Donovan McNabb has only been a Washington Redskin since Easter, but it didn't take him long to take the media bait and respond to a loaded question regarding a quote from a former teammate.
Reacting to comments made by DeSean Jackson to The Sporting News, in which DJacc said he was happy with the decision to trade McNabb, and that he thought the Eagles hadn't lost anything with the change at quarterback, McNabb had this to say:
"It's so wild when people get to talking when you're not there, but when you're there everybody loves you," McNabb said. "So I guess people will go deeper into it than I will. I'm a Redskin, no longer an Eagle. I had 11 great years and I'm moving on with my life, so whoever may say things when I'm gone, more power to them, but it's not making you look like a bigger man."

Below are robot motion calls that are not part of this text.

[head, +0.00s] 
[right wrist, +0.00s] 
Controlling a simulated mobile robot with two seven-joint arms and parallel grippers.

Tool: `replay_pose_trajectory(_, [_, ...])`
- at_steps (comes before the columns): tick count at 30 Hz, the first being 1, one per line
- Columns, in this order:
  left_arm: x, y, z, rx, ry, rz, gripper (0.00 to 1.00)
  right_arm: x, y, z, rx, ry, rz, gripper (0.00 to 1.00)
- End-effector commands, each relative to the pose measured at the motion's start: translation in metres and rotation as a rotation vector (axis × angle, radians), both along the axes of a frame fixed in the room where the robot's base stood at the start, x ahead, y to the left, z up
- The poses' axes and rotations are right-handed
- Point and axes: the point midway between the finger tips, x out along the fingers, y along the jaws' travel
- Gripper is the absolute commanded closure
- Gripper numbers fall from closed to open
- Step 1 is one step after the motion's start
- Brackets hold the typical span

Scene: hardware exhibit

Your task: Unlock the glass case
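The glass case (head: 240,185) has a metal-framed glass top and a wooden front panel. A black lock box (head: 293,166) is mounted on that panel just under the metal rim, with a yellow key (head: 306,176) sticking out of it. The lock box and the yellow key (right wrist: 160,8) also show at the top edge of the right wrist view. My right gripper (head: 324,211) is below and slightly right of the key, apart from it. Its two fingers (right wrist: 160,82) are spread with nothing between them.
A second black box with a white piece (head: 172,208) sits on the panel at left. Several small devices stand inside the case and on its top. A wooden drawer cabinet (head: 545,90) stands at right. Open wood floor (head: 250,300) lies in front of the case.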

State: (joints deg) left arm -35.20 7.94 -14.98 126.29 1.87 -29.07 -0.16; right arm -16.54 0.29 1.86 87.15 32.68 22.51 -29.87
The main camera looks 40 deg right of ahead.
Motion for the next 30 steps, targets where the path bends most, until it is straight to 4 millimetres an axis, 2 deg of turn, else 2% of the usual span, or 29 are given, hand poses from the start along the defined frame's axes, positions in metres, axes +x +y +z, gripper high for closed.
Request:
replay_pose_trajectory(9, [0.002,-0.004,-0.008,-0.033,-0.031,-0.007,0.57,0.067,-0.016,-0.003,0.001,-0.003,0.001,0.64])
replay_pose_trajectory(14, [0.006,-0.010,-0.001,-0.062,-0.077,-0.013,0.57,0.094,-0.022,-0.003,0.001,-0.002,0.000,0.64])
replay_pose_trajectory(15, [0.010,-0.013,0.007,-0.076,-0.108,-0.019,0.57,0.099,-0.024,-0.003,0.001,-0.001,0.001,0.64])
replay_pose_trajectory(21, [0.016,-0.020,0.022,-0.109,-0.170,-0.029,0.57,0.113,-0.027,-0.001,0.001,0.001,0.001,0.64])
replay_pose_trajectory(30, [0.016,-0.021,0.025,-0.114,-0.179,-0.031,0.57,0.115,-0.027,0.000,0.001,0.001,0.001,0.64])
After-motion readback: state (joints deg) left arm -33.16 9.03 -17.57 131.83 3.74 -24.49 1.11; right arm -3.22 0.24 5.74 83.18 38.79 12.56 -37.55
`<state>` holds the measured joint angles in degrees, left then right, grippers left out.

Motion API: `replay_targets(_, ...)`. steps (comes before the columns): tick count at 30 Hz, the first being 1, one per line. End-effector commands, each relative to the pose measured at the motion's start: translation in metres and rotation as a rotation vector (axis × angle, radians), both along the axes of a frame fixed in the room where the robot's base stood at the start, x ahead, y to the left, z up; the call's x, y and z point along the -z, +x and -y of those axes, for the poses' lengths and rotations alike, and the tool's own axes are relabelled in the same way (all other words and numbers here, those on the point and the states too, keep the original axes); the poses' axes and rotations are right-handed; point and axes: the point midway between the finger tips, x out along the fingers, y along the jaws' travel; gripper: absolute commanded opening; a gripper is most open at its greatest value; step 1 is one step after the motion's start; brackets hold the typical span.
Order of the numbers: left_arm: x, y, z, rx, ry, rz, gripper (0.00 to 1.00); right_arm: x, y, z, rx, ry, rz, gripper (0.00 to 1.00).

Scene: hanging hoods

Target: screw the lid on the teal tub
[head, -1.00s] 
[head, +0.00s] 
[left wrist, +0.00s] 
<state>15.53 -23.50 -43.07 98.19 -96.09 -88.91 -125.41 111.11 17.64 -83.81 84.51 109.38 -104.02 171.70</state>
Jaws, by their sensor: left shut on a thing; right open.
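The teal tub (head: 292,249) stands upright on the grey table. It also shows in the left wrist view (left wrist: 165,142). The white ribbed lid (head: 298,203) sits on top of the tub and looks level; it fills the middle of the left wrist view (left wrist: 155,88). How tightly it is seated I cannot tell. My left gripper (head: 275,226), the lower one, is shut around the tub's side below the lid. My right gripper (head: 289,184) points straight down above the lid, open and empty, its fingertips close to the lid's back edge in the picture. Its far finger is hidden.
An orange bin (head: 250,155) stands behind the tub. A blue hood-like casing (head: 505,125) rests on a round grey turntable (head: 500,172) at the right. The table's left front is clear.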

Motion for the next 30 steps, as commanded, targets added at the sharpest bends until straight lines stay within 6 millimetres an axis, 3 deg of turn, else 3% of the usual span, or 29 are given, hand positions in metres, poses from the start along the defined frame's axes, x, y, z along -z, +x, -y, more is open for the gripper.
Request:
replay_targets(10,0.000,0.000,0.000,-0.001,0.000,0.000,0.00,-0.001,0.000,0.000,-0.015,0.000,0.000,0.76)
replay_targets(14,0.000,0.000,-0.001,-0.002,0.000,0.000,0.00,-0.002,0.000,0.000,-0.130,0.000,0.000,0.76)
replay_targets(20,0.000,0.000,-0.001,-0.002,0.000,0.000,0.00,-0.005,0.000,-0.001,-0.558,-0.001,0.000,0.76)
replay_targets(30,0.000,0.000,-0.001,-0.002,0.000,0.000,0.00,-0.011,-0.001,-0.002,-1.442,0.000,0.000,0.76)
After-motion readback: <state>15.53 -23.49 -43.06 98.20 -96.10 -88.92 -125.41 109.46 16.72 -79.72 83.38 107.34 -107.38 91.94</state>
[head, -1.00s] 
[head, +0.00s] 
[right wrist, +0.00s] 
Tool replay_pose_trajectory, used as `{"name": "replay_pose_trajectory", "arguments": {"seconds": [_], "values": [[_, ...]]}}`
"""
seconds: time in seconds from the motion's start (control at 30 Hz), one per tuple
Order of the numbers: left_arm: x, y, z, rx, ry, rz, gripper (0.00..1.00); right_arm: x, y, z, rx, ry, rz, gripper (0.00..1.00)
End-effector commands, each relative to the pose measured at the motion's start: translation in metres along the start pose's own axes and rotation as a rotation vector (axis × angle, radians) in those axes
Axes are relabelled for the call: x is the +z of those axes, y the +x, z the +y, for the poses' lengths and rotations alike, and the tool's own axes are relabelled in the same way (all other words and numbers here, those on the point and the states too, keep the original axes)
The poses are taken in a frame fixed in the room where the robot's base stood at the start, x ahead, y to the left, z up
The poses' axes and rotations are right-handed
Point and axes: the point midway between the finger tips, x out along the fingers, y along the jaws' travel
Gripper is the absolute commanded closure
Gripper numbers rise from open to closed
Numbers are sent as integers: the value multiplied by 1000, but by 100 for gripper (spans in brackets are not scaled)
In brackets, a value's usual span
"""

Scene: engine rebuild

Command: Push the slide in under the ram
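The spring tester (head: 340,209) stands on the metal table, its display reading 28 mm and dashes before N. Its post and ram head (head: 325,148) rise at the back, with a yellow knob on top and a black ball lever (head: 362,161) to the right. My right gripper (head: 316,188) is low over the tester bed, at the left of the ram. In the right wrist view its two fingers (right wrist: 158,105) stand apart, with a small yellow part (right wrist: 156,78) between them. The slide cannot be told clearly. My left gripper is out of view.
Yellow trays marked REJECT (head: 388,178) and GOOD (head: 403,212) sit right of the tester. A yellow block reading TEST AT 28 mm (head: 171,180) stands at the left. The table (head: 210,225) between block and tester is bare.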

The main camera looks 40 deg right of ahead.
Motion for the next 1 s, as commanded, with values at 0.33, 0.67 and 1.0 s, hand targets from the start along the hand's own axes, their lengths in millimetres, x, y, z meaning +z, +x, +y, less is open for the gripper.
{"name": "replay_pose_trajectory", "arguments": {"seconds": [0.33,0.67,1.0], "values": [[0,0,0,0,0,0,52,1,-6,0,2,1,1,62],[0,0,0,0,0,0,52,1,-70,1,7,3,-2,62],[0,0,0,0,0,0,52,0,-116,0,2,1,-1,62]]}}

Right away, Donovan has gone "deeper into it" than the quote he was responding to. And, I don't agree with ESPN.com's un-bylined statement that he "took the high road." He took, as he did numerous times throughout his 11 years as an Eagle, the sensitive road that leads to more and more media and fan scrutiny.
The high road, particularly for a veteran who has been been through these tete-a-tetes before, is simply to not respond at all. Something like, "I haven't heard that quote in its context, so I can't reply to it."
McNabb should know better how the media works when it comes to quotes. Context is rarely fully given, and you can't be sure you're even hearing the quote in its original phrasing when it's presented to you for response. Half the time, you're responding to one person's interpretation of a malapropism. Have you seen this guy's twitter posts?
How his handlers have not managed to better instruct him on the art of sound bite deflection is beyond me. Had Donovan not responded to the Jackson quote at all, most of us would have never even heard it. As it stands, I'm now over-dissecting two sets of quotes that are each pretty harmless on the spectrum of news-producing words from professional athletes. It's already juicing up a slow news Sunday, everywhere from ProFootballTalk to ESPN to fan blogs, and it's only Sunday morning. Just wait 'til local sports talk radio gets going this week.
McNabb's new teammates may view this kind of press as a motivator in the near term, but as stories out of Eagles camp have started to indicate, his old teammates had grown tired of The Donovan Show. Perhaps that is what Donovan is responding to, if in fact he's heard the whispers, which have gotten surprisingly little press. Because in my admittedly biased opinion, Jackson's quote was pretty harmless. It all depends on how you read into the "happy with the decision" part, which can easily be skewed toward support of Andy Reid and the front office's decision, or 180º the other way, that Jackson wanted McNabb gone, whichever way fits your story angle better. It's ambiguous, and nowhere near the certain slam McNabb thought he was responding to.
But that doesn't matter for McNabb, and it never has.
And, as far as the Eagles not losing anything, "even with McNabb being gone," what is Jackson supposed to say? "Oh, Kevin Kolb? Yeah, huge step down. We'll be missing #5 all season and beyond." Sorry that Jackson didn't go out of his way to be more supportive of last year's QB, but he's got a new man under center, and that seems to be what he's most concerned about. Hell, acknowledging that they'll succeed even without McNabb could be seen as a statement that these are big shoes to fill, but he's confident in the team regardless.
Yes, Jackson could have provided a more innocuous or complimentary quote. But how many times do you think he's been asked about McNabb's departure already? At some point, the headline-producing statement was going to drop, and as far as those go, this was remarkably tame. Had he wanted to rip McNabb, he has had ample opportunity. Of course, Donovan's response only makes it more likely we'll hear more from Jackson, rather than "moving on."
We've been big fans of Donovan McNabb here for a long time. I like to think I still am, although I'm rooting for him to have a down season because he's now a Redskin. That's just how it goes in the NFC East, and it's an unfortunate part of his being traded within the division as opposed to somewhere like Oakland, where we'd be happy to see him make the AFC Pro Bowl roster and be a great story out west.
I'm a fan of his overall career as an Eagle, though not all of it, and since the trade, it's hard not to look forward to rooting against the side of him that I didn't enjoy when he was an Eagle.